WHAT TO PRODUCE - Give only the number of lines in the data that include the string "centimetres".

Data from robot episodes
□ □ □

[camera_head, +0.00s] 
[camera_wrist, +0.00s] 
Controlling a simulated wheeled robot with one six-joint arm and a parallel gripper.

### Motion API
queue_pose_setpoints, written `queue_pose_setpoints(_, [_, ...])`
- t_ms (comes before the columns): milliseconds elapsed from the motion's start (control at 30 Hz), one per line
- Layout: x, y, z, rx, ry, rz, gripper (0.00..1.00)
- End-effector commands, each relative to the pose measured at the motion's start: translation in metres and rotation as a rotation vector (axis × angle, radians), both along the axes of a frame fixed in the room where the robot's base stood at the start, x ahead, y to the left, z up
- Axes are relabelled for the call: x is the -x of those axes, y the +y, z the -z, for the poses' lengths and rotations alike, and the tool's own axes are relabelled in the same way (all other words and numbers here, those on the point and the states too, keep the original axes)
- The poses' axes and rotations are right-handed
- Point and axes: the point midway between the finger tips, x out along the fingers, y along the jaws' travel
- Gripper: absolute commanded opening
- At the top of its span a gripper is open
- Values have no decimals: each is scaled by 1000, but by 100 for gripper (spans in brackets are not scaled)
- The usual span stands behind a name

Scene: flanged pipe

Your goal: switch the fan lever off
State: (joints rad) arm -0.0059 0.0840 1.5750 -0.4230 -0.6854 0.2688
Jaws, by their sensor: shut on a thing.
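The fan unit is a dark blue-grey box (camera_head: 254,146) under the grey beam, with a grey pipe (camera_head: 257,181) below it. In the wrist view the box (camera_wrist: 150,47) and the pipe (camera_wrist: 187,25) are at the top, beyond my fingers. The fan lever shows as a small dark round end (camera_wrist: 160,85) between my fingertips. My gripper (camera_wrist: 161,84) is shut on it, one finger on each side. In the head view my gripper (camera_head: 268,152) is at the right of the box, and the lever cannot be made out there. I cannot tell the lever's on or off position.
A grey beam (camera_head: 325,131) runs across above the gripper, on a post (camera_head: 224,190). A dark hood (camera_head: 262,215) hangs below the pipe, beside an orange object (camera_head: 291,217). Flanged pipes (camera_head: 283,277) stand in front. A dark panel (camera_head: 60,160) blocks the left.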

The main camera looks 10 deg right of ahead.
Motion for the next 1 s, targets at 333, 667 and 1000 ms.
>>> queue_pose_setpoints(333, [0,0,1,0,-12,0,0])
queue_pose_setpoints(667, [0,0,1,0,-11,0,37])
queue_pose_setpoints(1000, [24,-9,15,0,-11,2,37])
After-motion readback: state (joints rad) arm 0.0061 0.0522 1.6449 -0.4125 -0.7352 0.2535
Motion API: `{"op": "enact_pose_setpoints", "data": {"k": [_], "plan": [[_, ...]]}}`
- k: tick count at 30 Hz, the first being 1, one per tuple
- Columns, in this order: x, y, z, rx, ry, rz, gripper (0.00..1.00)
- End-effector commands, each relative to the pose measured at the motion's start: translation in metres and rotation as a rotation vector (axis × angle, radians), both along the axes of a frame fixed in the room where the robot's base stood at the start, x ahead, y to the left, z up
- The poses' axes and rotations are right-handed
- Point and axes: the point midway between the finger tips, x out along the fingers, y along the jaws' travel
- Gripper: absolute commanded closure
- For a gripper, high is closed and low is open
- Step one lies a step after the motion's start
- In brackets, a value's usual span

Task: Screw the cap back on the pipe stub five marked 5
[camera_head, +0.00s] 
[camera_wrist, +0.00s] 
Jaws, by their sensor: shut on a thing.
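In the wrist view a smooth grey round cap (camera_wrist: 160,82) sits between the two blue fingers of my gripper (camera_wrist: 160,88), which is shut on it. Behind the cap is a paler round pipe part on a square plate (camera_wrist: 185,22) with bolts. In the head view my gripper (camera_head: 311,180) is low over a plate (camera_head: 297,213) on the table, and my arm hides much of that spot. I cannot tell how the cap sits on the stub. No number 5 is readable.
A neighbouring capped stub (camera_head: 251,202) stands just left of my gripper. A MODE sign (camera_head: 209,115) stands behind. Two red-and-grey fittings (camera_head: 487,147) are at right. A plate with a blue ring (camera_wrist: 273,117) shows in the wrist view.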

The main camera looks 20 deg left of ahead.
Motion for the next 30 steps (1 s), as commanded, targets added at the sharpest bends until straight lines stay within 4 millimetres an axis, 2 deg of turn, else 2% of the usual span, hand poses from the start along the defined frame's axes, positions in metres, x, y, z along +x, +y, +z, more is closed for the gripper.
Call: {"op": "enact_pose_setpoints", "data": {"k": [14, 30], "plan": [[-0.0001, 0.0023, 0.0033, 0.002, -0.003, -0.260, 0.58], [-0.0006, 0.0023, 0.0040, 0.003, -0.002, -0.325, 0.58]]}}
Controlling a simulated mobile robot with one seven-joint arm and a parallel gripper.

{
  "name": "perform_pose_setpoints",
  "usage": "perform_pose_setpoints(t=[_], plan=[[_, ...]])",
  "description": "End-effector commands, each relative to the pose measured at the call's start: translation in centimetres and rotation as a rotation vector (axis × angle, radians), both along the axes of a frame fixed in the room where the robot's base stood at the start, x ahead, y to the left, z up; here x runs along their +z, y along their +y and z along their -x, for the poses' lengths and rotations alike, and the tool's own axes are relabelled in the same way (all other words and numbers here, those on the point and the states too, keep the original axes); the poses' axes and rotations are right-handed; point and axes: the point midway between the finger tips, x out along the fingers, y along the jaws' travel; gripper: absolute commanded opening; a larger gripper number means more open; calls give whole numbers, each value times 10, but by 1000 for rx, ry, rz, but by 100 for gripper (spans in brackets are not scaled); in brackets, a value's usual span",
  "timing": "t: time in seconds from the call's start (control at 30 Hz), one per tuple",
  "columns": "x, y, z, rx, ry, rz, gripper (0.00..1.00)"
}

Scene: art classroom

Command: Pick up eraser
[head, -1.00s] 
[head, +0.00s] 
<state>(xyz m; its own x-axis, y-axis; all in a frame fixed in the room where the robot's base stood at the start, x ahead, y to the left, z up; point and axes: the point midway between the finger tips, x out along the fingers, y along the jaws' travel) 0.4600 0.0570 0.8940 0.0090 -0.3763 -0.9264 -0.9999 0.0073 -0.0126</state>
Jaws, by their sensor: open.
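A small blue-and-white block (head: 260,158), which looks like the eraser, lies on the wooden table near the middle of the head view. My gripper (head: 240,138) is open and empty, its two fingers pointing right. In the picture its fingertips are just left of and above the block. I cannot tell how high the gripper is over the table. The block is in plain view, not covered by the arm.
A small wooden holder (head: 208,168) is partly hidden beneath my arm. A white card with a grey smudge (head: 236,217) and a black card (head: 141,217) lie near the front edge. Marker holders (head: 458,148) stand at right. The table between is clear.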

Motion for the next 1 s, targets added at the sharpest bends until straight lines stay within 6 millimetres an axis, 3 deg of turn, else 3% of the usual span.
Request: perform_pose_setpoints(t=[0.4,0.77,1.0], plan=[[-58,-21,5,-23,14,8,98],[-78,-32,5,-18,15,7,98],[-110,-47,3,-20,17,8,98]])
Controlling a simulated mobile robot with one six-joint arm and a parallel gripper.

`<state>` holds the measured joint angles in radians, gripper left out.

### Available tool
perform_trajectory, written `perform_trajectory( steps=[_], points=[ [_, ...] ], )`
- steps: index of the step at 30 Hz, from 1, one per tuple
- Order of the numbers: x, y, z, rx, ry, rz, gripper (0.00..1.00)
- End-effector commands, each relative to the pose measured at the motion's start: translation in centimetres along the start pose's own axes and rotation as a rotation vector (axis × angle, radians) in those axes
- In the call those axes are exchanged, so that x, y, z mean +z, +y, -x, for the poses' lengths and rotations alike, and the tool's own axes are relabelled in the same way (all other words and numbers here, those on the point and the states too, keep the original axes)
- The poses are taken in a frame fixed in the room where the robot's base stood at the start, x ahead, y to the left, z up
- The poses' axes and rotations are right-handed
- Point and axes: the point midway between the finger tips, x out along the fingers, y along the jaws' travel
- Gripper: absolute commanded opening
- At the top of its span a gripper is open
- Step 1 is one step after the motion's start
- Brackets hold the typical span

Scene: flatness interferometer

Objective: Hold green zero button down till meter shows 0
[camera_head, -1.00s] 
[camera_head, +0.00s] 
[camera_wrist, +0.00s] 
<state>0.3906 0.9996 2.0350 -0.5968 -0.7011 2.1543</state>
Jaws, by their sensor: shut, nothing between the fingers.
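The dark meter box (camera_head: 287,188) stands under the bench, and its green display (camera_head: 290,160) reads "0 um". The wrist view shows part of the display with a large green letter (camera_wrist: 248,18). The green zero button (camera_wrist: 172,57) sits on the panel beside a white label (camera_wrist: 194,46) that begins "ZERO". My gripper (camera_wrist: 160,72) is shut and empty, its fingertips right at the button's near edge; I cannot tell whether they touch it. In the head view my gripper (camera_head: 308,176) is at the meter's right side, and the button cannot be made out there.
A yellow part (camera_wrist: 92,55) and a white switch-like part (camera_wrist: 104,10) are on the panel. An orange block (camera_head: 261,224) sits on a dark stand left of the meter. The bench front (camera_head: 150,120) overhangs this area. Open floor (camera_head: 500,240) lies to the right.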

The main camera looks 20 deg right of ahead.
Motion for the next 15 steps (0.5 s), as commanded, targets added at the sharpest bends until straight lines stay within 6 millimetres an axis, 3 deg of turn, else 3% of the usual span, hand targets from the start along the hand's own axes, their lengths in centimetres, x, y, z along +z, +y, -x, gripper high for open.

□ □ □

RESPONSE - 3